2week-homework

总结

Result.png

代码

# Spider 1
def get_url_list_from(channel, page, who_sells=''):
    list_view = '{}/{}o{}'.format(channel, who_sells, page)
    wb_data = requests.get(list_view, headers=headers, proxies=proxies, timeout=6)
    if wb_data.status_code == 200:
        soup = BeautifulSoup(wb_data.text, 'lxml')
        if soup.find('div', 'pageBox'):
            links = soup.select('dl.list-bigpic > dt > a')
            data = {
                'link': list(map(lambda x: x.get('href'), links))
            }
            # print(data)
            use_urls = []
            for item in data['link']:
                if item.find('ganji.com') == -1:
                    pass
                else:
                    use_urls.append(item)
                    print('item'+item)
                    url_list.insert_one({'url': item})
                    get_item_info(item)
            print(use_urls)
        else:
            print('last page: ' + str(page))
    else:
        print('status_code is ' + str(wb_data.status_code))



# Spider 2
def get_item_info(url):
    wb_data = requests.get(url, headers=headers)
    if wb_data.status_code == 404:
        print('404 not found')
    else:
        try:
            soup = BeautifulSoup(wb_data.text, 'lxml')

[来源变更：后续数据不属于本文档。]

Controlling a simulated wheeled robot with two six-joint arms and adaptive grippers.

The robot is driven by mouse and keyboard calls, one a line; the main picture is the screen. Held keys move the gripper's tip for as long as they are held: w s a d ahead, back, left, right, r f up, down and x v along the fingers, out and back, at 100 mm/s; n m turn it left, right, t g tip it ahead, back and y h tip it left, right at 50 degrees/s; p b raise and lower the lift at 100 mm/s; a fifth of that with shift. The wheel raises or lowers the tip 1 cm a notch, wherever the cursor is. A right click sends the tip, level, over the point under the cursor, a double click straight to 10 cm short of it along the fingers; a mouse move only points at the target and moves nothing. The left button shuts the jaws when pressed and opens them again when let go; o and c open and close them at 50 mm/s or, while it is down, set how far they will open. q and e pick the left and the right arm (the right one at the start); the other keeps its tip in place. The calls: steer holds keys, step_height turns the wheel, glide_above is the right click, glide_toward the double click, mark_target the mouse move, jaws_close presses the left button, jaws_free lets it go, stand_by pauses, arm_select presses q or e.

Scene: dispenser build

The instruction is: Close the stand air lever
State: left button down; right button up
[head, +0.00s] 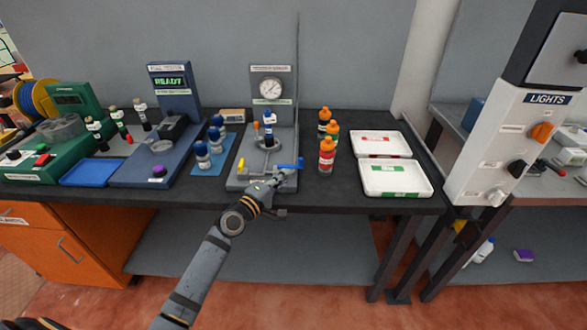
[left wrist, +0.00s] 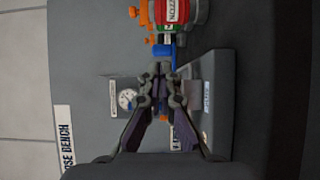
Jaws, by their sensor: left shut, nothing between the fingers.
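The grey stand (head: 238,178) with a round gauge (head: 271,88) on its back plate is on the bench. A blue-capped bottle (head: 268,124) stands in it. The blue air lever (head: 291,165) is at the stand's front right and points to the right. My left gripper (head: 280,177) is shut and empty at the stand's front, right by the lever. In the left wrist view the blue lever (left wrist: 163,52) is just beyond the closed fingertips (left wrist: 158,74); I cannot tell whether they touch. The gauge (left wrist: 127,98) shows there too. My right gripper is not in view.
Several orange-capped bottles (head: 326,158) stand right of the lever. Two white trays (head: 396,194) are farther right. Blue-capped bottles (head: 203,156) and a blue READY machine (head: 178,78) are to the left. A LIGHTS panel (head: 515,140) rises at the right.

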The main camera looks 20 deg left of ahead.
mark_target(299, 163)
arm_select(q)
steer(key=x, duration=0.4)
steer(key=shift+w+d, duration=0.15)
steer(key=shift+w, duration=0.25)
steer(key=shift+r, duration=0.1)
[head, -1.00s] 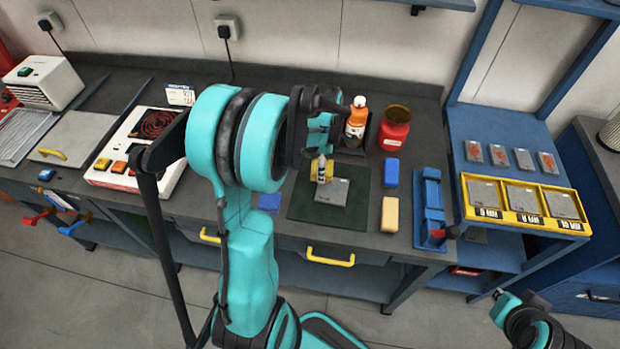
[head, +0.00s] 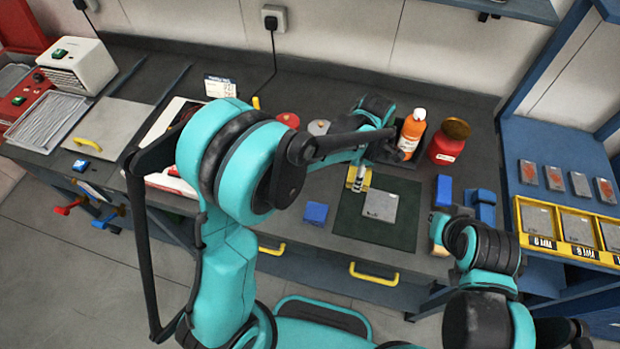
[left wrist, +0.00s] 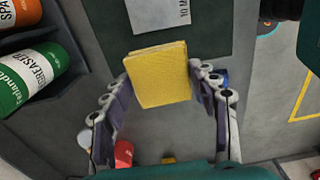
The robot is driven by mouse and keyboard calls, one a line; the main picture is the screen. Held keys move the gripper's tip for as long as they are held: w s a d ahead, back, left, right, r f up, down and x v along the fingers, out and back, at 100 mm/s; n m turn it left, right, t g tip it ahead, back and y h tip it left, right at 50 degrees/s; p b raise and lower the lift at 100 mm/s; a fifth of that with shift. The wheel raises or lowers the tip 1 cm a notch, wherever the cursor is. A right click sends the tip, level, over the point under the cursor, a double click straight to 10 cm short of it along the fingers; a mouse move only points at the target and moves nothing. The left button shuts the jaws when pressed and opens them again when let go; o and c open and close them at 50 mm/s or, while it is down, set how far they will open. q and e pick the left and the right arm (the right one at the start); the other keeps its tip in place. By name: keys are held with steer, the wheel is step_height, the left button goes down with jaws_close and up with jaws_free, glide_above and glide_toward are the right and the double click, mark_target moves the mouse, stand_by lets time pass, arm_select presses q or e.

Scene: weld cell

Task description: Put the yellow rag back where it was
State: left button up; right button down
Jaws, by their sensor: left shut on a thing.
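The yellow rag (left wrist: 158,75) is a folded square pad held between the fingers of my left gripper (left wrist: 165,100) in the left wrist view. In the head view my left gripper (head: 358,172) has the yellow rag (head: 362,180) at the left edge of the dark green mat (head: 385,234). I cannot tell whether the rag touches the mat. A grey metal plate (head: 380,206) lies on the mat beside it. My right arm is at the lower right; its fingers cannot be made out.
An orange-and-white bottle (head: 410,134) and a red jar (head: 449,142) stand behind the mat. A blue block (head: 316,213) lies left of it. A yellow tray (head: 570,238) holds plates.

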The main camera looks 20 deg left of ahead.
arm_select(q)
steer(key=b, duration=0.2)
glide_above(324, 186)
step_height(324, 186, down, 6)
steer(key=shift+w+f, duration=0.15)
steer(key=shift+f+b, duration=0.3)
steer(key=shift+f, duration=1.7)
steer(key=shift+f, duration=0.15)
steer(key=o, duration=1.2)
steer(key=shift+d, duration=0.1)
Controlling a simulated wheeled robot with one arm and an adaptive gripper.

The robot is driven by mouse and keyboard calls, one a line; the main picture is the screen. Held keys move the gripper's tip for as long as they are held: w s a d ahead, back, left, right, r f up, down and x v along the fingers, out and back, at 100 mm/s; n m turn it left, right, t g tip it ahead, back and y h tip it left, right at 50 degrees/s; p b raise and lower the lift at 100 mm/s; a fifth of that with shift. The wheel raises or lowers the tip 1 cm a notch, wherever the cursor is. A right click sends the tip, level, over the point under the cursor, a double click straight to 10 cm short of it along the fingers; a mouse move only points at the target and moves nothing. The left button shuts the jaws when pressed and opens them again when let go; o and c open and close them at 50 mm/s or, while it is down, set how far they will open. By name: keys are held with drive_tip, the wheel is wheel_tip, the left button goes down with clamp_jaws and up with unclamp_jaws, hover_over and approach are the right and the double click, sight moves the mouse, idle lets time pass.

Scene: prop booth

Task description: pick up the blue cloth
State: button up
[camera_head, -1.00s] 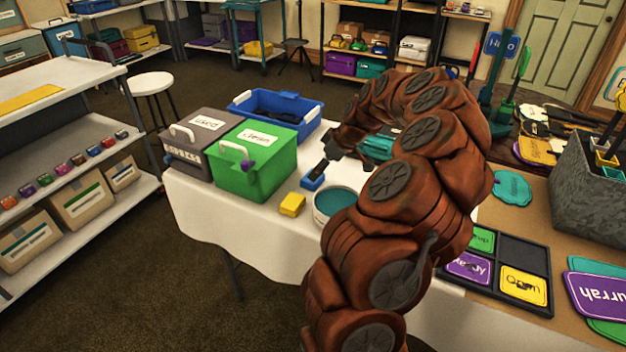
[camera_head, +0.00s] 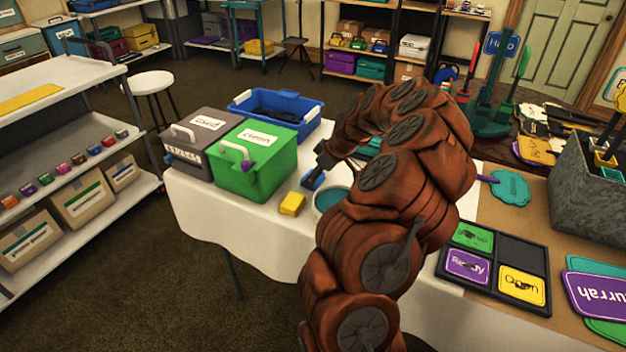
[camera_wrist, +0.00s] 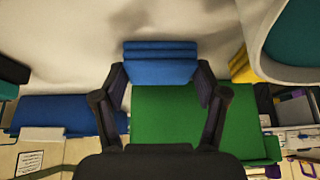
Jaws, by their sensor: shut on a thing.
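I cannot tell whether the cloth is clear of the tabletop.
A green bin (camera_head: 250,178) and a grey bin (camera_head: 183,157) stand to the left, a blue tub (camera_head: 300,125) behind. A yellow block (camera_head: 292,204) and teal-filled bowl (camera_head: 322,209) are close by. A black sign tray (camera_head: 519,251) lies right. The white table's front left (camera_head: 215,215) is clear.

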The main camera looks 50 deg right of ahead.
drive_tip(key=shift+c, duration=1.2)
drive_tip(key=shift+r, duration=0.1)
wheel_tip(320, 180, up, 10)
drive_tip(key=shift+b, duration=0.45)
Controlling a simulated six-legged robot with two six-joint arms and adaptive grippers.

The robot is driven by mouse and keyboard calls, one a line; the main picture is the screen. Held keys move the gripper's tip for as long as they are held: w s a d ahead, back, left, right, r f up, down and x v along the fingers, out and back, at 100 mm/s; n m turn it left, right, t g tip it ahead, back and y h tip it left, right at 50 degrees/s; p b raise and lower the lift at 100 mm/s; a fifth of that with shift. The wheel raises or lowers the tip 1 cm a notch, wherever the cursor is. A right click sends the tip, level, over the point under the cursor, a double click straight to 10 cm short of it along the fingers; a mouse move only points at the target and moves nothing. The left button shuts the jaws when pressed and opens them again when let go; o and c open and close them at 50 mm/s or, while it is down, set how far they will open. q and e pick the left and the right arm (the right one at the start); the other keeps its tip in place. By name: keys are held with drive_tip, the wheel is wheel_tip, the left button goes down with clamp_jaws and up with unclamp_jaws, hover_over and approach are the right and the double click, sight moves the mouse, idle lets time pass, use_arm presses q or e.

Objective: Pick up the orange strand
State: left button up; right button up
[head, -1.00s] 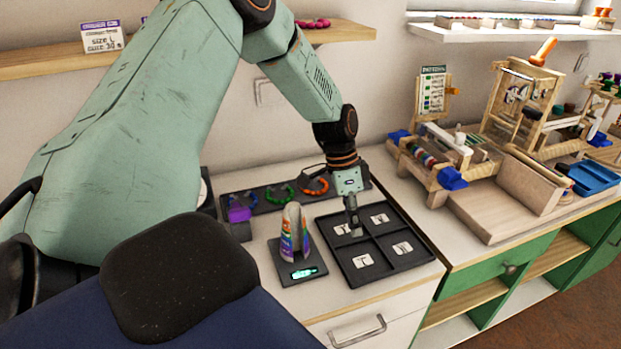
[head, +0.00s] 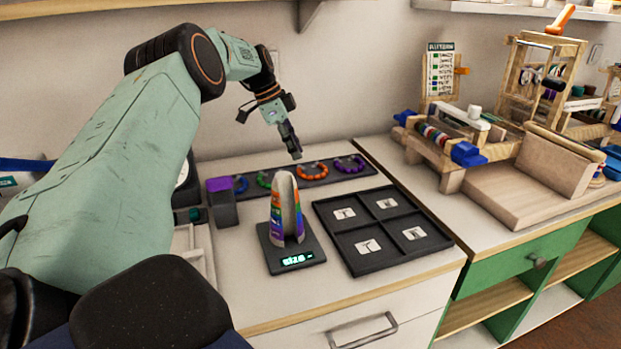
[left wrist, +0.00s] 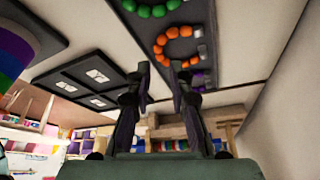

            prices = soup.select('.f22.fc-orange.f-type')
            pub_dates = soup.select('.pr-5')
            areas = soup.select('ul.det-infor > li:nth-of-type(3) > a')
            cates = soup.select('ul.det-infor > li:nth-of-type(1) > span > a')

            # print(pub_dates, cates, sep='\n===========\n')
            data = {
                'title': soup.title.text.strip(),
                'price': prices[0].text.strip() if len(prices) > 0 else 0,
                'pub_date': pub_dates[0].text.strip().replace(u'\xa0', u' ') if len(pub_dates) > 0 else "",
                'area': list(map(lambda x: x.text.strip(), areas)),
                'cate': list(map(lambda x: x.text.strip(), cates)),
                'url': url
            }

            print(data)
            item_info.insert_one(data)
        except AttributeError:
            print('shits happened!')
        except UnicodeEncodeError:
            print('shits happened again!')

总结

1. 断点续传

db_urls = [item['url'] for item in url_list.find()]
index_urls = [item['url'] for item in item_info.find()]
x = set(db_urls)
y = set(index_urls)
rest_of_urls = x-y

 pool.map(get_item_info, rest_of_urls)

思路也主要是逻辑上的，不是真正网络的断点续传，而是在Table-1：link_list和Table-2：item_info，插入一个相同的key——URL。
利用url的相同，在Table-1现行获取完url，数量不变的前提下，请求Table-2的数据时，即使发生中断冗余问题，也可根据url数量上的的绝对差值，
来继续Table-2的数据爬取。

2. Set 函数

a = ['1','1','2','3','5']
b = ['1','1','2','5']

x = set(a)      // ['1', '2', '3', '5'] set中的顺序不确定，只是将list中的相同内容剔除掉
y = set(b)

// 有一点需要注意的就是，这里的x和y还只是一个set而不是list，需要list的话，还有再 list（x）才可以。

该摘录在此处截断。